* _EXERCISE_
Scan the data beneath this task and copy each line that includes "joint".

* _Manipulation episode records_
— Start —

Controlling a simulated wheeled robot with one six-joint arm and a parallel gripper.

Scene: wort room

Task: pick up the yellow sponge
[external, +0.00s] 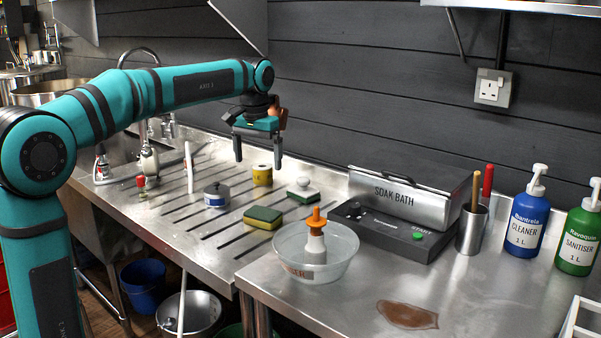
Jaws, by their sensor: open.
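A yellow sponge (263,219) with a dark green layer lies on the ribbed steel drainboard, just left of a clear bowl. My gripper (258,164) is open, with its two fingers pointing down and apart. It hangs above the drainboard, higher in the picture than the sponge. The sponge's far side and underside are hidden.
The clear bowl (289,248) holds an orange-topped item. The soak bath (409,198) stands to the right. Several bottles stand around.

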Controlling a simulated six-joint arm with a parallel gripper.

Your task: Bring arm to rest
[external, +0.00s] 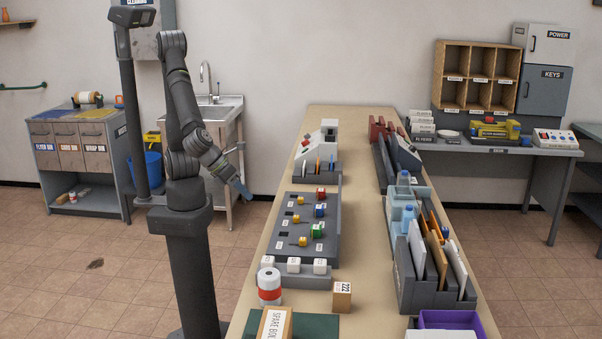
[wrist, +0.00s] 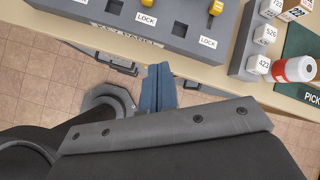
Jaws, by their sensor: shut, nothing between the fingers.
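My arm stands at the left of the long table in the external view, folded with its forearm sloping down to the right. My gripper (external: 241,188) hangs just off the table's left edge, apart from the table and everything on it. In the wrist view, the blue fingers of my gripper (wrist: 158,88) lie together with nothing between them. They point toward the table's edge and the grey lock panel (wrist: 135,20), with floor beneath them.
The long table (external: 262,215) carries the lock panel with colored pieces, white numbered blocks (external: 293,265), a red-and-white roll (external: 269,287) and a file rack (external: 408,285). A sink (external: 215,103) stands behind my arm.

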— End —

* _RESPONSE TO THIS EXERCISE_
Controlling a simulated wheeled robot with one six-joint arm and a parallel gripper.
Controlling a simulated six-joint arm with a parallel gripper.

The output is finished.